start

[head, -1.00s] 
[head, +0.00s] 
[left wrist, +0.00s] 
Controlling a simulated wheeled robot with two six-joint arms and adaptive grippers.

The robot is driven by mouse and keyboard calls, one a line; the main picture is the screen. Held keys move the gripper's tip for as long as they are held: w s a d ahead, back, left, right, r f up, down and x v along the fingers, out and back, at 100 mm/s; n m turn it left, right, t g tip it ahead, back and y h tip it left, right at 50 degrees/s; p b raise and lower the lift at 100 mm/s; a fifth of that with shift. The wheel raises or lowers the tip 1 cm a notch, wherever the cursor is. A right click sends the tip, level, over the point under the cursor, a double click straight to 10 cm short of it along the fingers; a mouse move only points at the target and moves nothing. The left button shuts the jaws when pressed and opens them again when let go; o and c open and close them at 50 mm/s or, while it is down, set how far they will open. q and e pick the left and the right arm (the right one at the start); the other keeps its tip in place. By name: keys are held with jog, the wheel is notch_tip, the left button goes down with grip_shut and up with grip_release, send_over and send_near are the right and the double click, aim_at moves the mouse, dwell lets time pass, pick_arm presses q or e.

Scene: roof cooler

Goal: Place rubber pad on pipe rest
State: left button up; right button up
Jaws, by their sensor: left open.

end

▶ **GOAL**: Restate the whole listing exactly.

▶ **FINAL RESULT**:
[head, -1.00s] 
[head, +0.00s] 
[left wrist, +0.00s] 
Controlling a simulated wheeled robot with two six-joint arms and adaptive grippers.

The robot is driven by mouse and keyboard calls, one a line; the main picture is the screen. Held keys move the gripper's tip for as long as they are held: w s a d ahead, back, left, right, r f up, down and x v along the fingers, out and back, at 100 mm/s; n m turn it left, right, t g tip it ahead, back and y h tip it left, right at 50 degrees/s; p b raise and lower the lift at 100 mm/s; a fifth of that with shift. The wheel raises or lowers the tip 1 cm a notch, wherever the cursor is. A right click sends the tip, level, over the point under the cursor, a double click straight to 10 cm short of it along the fingers; a mouse move only points at the target and moves nothing. The left button shuts the jaws when pressed and opens them again when let go; o and c open and close them at 50 mm/s or, while it is down, set how far they will open. q and e pick the left and the right arm (the right one at the start); the other keeps its tip in place. By name: keys are held with jog, the wheel is notch_tip, the left button goes down with grip_shut and up with grip_release, send_over and send_near are the right and the double click, aim_at moves the mouse, dwell lets time pass, pick_arm presses q or e.

Scene: roof cooler

Goal: Place rubber pad on pipe rest
State: left button up; right button up
Jaws, by their sensor: left open.

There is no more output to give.